I watched so many videos and took so much bad advice before I found this and it actually worked
I live in Australia and I love learning how women feel so a big thank you Courtney for putting yourself out there you’re a big help to struggling 56 year old men like myself 😀
0:34 - things you're saying... Makin me smile.
(I agree 100)
3:50 - ok. Why am I crying??
You r brilliant.
If i had daughters, I'd want them to be on this path of emotional intelligence. Thank you.
4:21 - 100% to ALL.
6:29 - ok, so here's Mine... I Like the way you set up your video here - I think it's 100% right - the color-scheme - for the information presented - you're talking about SUCH important things - but you're still you. And this is important.
6:33 - well you know TONS about this topic. Absolutely tons.
You are literally the most intelligent, graceful, authentic female TH-camr I've ever seen 💁🏼♂️ now that i know of you, and the type of female i would love to have ... it's discouraging knowing i won't find another Courtney in life as I'm sure you are one of a kind 🥰 that being said, thank you for showing me there is someone like you in existence !

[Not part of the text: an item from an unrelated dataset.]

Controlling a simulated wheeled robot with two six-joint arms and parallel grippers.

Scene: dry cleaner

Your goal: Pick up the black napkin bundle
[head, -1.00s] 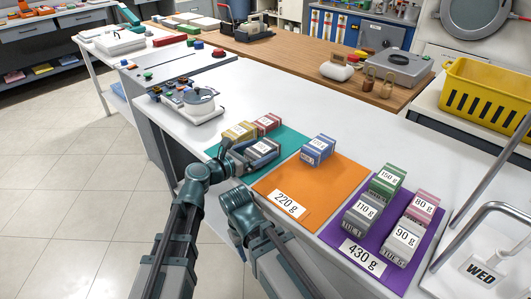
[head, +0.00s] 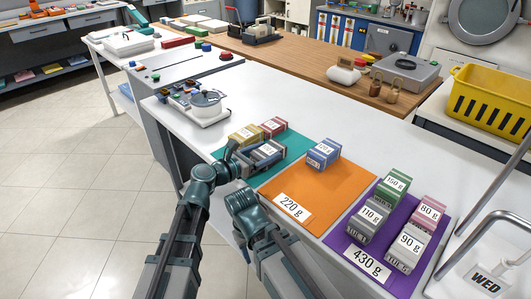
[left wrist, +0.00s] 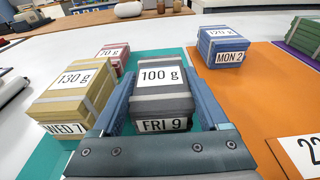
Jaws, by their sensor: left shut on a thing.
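The black napkin bundle (left wrist: 163,92) is a dark grey stack with a pale band, labelled 100 g and FRI 9. It fills the space between the two blue fingers of my left gripper (left wrist: 165,105), which is shut on it from both sides. In the head view the bundle (head: 268,149) is at the near part of the teal mat (head: 237,180), with my left gripper (head: 257,155) around it. I cannot tell whether it is clear of the mat. My second arm shows beside the left one, but its gripper does not.
A yellow 130 g bundle (left wrist: 73,92) stands close left of the left gripper, with a red 70 g bundle (left wrist: 115,58) behind. A blue bundle (head: 323,154) is on the orange mat (head: 318,192). Several bundles stand on the purple mat (head: 403,266). White counter is free behind the mats.

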There are other girls that are nice and intelligent. It's not always easy to find, but I'm sure you will stumble upon one of them and she will like you back. It's just a question of time. 🙂
Oh my god shut up dude
I dont know if it's going to make a woman think about you non stop but I think these are good points. I had not been in dating for a while but met a girl I really liked a lot and from lack of experience fucked it up but from there learned a lot and this is helpful too. I think the other thing I would mention is that it's like anything else you need to practice and get out there. Don't be afraid to have dates and make mistakes too or have them not go so well. Not everyone is going to jive well. Also is opportunity to learn something new and grow. Attitude is everything no matter what you are learning. Thank you for the video this was helpful.